Start of Recorded data

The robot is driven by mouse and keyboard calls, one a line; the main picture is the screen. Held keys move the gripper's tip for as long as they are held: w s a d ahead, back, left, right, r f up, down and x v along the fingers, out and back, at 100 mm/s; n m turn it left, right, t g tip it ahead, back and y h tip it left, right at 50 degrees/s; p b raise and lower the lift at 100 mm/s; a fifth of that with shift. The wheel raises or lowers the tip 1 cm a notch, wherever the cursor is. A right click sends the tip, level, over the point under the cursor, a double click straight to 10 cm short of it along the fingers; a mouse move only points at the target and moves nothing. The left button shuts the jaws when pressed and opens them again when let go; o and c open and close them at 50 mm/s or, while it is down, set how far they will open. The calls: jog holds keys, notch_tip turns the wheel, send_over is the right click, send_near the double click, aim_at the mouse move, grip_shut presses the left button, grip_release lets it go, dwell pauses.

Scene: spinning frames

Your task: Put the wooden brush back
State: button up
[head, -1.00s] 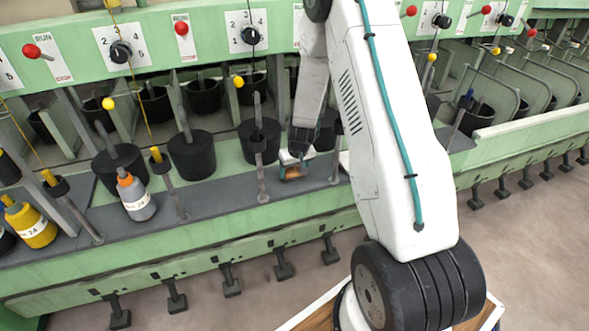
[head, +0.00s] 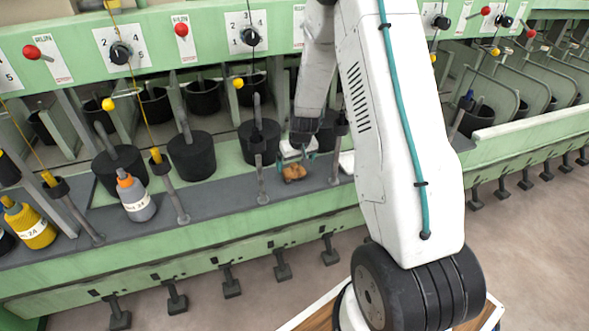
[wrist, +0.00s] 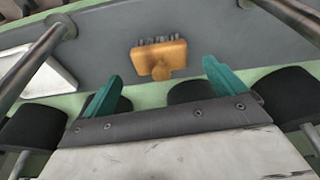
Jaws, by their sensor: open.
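The wooden brush (head: 293,173) is a small orange-brown block lying on the grey shelf of the green machine. In the wrist view the brush (wrist: 160,60) shows a row of dark bristles along its far edge and a rounded knob towards me. My gripper (head: 297,158) is right by the brush in the head view, partly hidden by its own body. In the wrist view my gripper (wrist: 158,80) has its two teal fingers wide apart, with nothing between them. The brush lies beyond the fingertips, roughly centred between them.
Metal posts (head: 260,170) stand on the grey shelf (head: 230,190) on both sides of the brush. Black pots (head: 192,155) stand behind it. A grey bottle with an orange cap (head: 136,197) and a yellow one (head: 30,225) stand to the left. A white object (wrist: 45,75) lies left in the wrist view.

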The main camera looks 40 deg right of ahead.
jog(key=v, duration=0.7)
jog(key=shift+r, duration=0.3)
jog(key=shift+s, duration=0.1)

End of Recorded data

Your task
Write out the listing word for word, omitting the pictures it holds.

Answer to the task
The robot is driven by mouse and keyboard calls, one a line; the main picture is the screen. Held keys move the gripper's tip for as long as they are held: w s a d ahead, back, left, right, r f up, down and x v along the fingers, out and back, at 100 mm/s; n m turn it left, right, t g tip it ahead, back and y h tip it left, right at 50 degrees/s; p b raise and lower the lift at 100 mm/s; a fifth of that with shift. The wheel raises or lowers the tip 1 cm a notch, wherever the cursor is. A right click sends the tip, level, over the point under the cursor, a double click straight to 10 cm short of it along the fingers; a mouse move only points at the target and moves nothing. The left button shuts the jaws when pressed and opens them again when let go; o and c open and close them at 50 mm/s or, while it is down, set how far they will open. The calls: jog holds keys, notch_tip turns the wheel, send_over is the right click, send_near the double click, aim_at the mouse move, grip_shut presses the left button, grip_release lets it go, dwell pauses.

Scene: spinning frames

Your task: Put the wooden brush back
State: button up
[head, -1.00s] 
[head, +0.00s] 
[wrist, +0.00s] 
Jaws, by their sensor: open.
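The wooden brush (head: 293,173) is a small orange-brown block lying on the grey shelf of the green machine. In the wrist view the brush (wrist: 160,60) shows a row of dark bristles along its far edge and a rounded knob towards me. My gripper (head: 297,158) is right by the brush in the head view, partly hidden by its own body. In the wrist view my gripper (wrist: 158,80) has its two teal fingers wide apart, with nothing between them. The brush lies beyond the fingertips, roughly centred between them.
Metal posts (head: 260,170) stand on the grey shelf (head: 230,190) on both sides of the brush. Black pots (head: 192,155) stand behind it. A grey bottle with an orange cap (head: 136,197) and a yellow one (head: 30,225) stand to the left. A white object (wrist: 45,75) lies left in the wrist view.

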The main camera looks 40 deg right of ahead.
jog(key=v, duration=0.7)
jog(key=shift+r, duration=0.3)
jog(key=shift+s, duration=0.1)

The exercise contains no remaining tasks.